Large eddy simulations of wind loads on an external floating-roof tank
Published in Engineering Applications of Computational Fluid Mechanics, 2020
Xu Sun, Wenxin Li, Qiyu Huang, Jing Zhang, Chaochao Sun
For the purpose of energy security, a great number of state oil strategic reserves have been built worldwide. In aboveground oil storage reserves, external floating-roof tanks with capacities above 105m3 are usually used to store the crude oil. As the name implies, an external floating-roof tank is mainly constructed by a metal cylindrical shell and a steel floating roof. Compared with the fixed roof tanks used widely in stations of oil fields and oil pipelines, the cylindrical shell of external floating-roof tanks has much larger radius to thickness ratio, which is usually in an order of 1000∼2000. As a typical thin-walled structure, the external floating-roof tanks, especially for those located in the coastal area, usually experience the buckling problem under wind load.
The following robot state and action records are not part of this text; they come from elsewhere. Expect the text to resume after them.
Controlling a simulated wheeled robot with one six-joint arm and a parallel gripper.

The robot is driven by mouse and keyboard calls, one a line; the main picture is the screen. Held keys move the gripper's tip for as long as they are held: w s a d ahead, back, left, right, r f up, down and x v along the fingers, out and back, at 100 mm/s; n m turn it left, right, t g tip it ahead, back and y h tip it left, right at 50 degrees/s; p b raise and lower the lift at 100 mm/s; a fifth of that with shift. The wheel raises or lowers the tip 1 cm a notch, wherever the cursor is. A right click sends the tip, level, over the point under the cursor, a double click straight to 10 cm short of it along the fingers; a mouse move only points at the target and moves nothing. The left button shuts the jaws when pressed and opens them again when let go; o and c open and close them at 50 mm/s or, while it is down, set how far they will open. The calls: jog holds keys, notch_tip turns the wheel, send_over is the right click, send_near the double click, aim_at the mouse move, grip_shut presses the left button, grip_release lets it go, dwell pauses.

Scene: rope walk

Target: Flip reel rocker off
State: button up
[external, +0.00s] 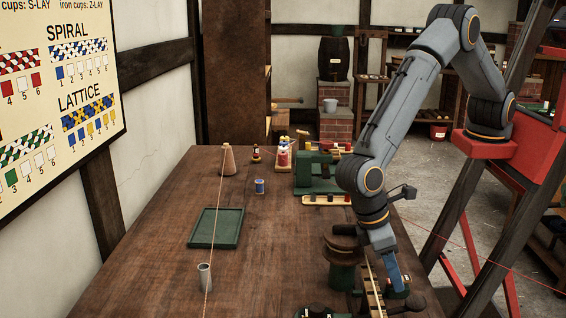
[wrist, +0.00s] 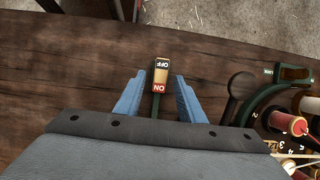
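The reel rocker (wrist: 160,76) shows in the wrist view as a small switch on a dark green base. Its far end is marked OFF and its near end carries a red ON plate; the lettering is upside down. Which end is pressed down, I cannot tell. My gripper (wrist: 160,82) has its two blue fingers apart, one on each side of the rocker, with gaps and nothing held. Contact and height are unclear. In the external view my gripper (external: 397,286) points down at the table's right edge, largely covering the rocker.
The wooden table (external: 160,255) holds a reel winder (external: 343,275) just left of my gripper. A green tray (external: 216,228), a grey cup (external: 204,276), a cone (external: 228,160) and a blue spool (external: 259,186) stand farther left. In the wrist view, spools (wrist: 298,125) crowd the right side.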

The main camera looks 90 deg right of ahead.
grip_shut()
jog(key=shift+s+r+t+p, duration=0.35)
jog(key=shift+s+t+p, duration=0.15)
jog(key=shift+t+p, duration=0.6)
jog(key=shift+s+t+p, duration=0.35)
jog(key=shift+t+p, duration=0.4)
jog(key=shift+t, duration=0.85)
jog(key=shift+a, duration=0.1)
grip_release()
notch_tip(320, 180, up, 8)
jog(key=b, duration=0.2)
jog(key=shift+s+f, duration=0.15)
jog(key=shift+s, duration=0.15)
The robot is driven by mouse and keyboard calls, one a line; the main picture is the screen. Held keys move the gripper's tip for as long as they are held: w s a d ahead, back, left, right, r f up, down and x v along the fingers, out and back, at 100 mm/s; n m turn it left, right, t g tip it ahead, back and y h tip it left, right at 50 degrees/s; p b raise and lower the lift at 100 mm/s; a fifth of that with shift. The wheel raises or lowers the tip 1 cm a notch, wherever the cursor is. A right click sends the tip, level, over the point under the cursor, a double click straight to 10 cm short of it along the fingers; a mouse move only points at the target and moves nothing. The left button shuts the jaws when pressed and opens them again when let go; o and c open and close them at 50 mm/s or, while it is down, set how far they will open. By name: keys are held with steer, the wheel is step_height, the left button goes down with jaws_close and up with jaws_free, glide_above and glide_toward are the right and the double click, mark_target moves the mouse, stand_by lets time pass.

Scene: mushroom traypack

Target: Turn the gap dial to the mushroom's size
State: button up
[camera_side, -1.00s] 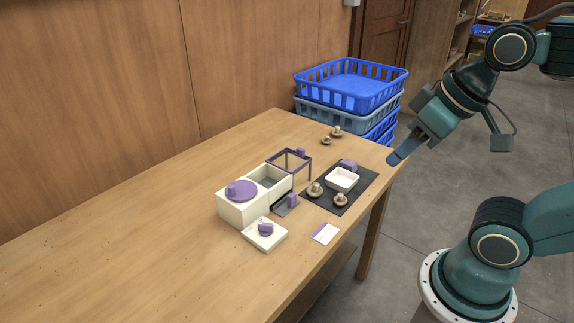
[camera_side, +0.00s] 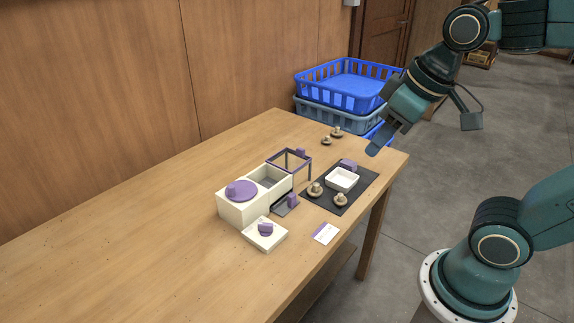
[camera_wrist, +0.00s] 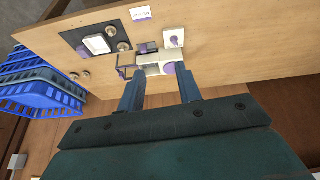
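A cream box (camera_side: 229,210) stands on the table with a round purple disc (camera_side: 242,191) and raised knob on top. Beside it is a small white base (camera_side: 263,240) with a purple knob (camera_side: 265,228). I cannot tell which is the gap dial, and no scale marks are readable. Two mushrooms (camera_side: 315,188) (camera_side: 340,199) sit on a dark mat (camera_side: 327,207), and two more (camera_side: 337,131) (camera_side: 326,141) lie near the back edge.
A white tray (camera_side: 342,181) and a purple block (camera_side: 348,164) are on the mat. A purple-edged frame (camera_side: 289,158) stands behind the box. A card (camera_side: 326,233) lies near the front edge. Blue crates (camera_side: 350,102) are stacked behind the table. The table's left is clear.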

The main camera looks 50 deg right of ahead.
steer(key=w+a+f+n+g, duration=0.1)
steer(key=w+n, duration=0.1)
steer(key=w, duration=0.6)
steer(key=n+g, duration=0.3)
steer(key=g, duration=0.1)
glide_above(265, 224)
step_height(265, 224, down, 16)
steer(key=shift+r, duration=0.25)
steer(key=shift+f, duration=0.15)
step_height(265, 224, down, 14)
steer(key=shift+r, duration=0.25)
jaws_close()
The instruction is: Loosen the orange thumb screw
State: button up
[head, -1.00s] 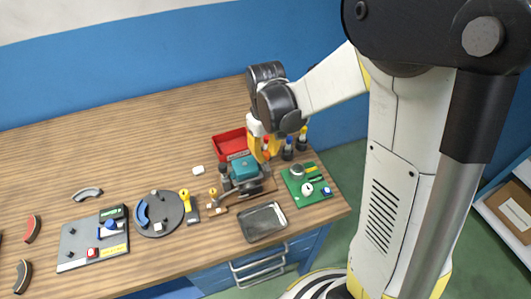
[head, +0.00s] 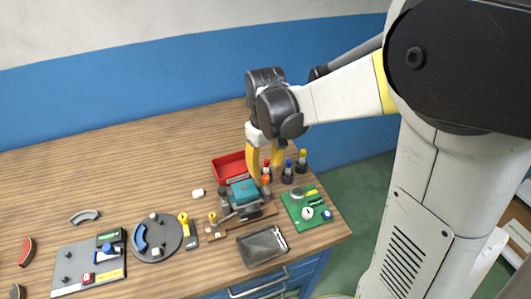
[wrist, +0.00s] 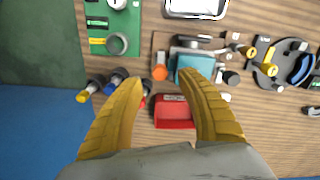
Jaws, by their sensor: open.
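The orange thumb screw (head: 265,180) stands at the back right of the teal block fixture (head: 243,192). In the wrist view the orange screw (wrist: 160,73) shows beside the teal block (wrist: 194,68), on its left. My gripper (head: 265,173) is above the back of the fixture, its yellow fingers spread apart. In the wrist view my gripper (wrist: 161,80) is open, with the orange screw in sight between the fingertip directions and nothing held. The gap in height between fingertips and screw is hard to judge.
A red bin (head: 229,168) lies behind the fixture. Several dark holders with coloured tops, including a blue one (head: 288,170), stand to the right. A green board (head: 305,208) and a grey tray (head: 262,247) are nearer the front. A round grey plate (head: 155,238) is left.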

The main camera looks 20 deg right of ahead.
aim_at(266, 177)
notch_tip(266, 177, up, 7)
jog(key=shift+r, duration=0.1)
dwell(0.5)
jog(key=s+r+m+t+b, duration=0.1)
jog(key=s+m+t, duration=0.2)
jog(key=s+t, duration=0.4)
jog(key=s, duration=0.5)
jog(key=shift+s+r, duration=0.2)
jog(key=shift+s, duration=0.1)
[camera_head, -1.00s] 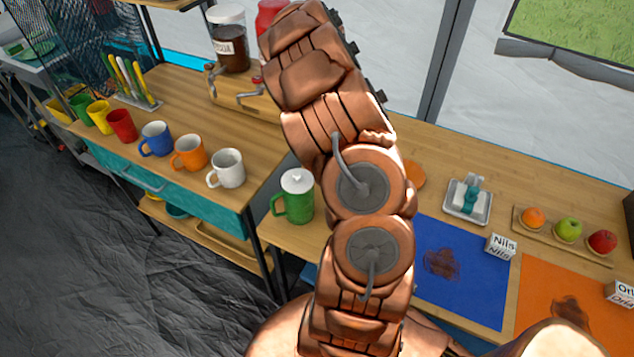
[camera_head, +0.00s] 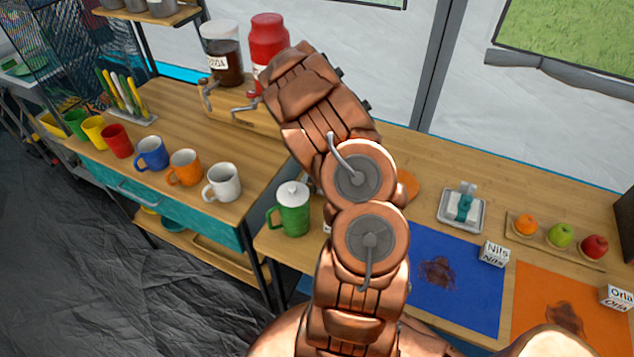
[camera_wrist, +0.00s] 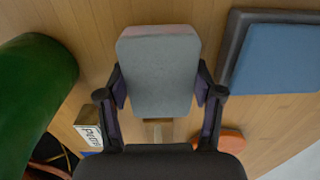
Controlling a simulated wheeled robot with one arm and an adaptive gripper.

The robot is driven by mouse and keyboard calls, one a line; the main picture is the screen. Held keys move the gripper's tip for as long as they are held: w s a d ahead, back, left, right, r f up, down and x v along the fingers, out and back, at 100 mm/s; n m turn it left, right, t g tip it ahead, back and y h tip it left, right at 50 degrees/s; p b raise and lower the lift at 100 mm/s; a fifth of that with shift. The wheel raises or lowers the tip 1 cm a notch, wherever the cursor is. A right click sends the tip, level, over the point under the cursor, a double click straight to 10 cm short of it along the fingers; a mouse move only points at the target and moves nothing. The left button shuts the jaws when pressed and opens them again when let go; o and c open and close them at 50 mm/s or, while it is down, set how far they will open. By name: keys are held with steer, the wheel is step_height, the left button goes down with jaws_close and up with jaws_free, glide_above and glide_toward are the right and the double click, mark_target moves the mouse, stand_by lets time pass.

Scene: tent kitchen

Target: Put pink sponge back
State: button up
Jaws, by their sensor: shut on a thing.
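In the wrist view, my gripper (camera_wrist: 160,90) has its two dark fingers closed on the sides of a block-shaped sponge (camera_wrist: 158,65). The face of the sponge towards the camera looks grey, and a pinkish strip shows along its top edge. The sponge is over a wooden surface; I cannot tell whether it touches it. In the head view, my arm hides the gripper and the sponge.
A green lidded jug (camera_head: 294,210) stands left of my arm; a green rounded surface (camera_wrist: 35,100) fills the wrist view's left. A blue slab on a dark base (camera_wrist: 280,60) is at right. An orange round piece (camera_wrist: 231,141) and lettered block (camera_wrist: 88,126) lie nearby.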

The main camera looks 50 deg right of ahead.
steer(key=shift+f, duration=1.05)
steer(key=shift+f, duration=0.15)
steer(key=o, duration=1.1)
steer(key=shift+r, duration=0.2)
In strong winds such as typhoon and tornado, buckling-induced deflection of the cylindrical shell might incline significantly the floating roof or even destroy the whole tank (Godoy, 2007; Portela, Virella, & Godoy, 2006). To reveal the buckling characteristics of an external floating-roof oil storage tank, investigating first the features of wind load, as well as the unsteady flow around it, is of vital importance.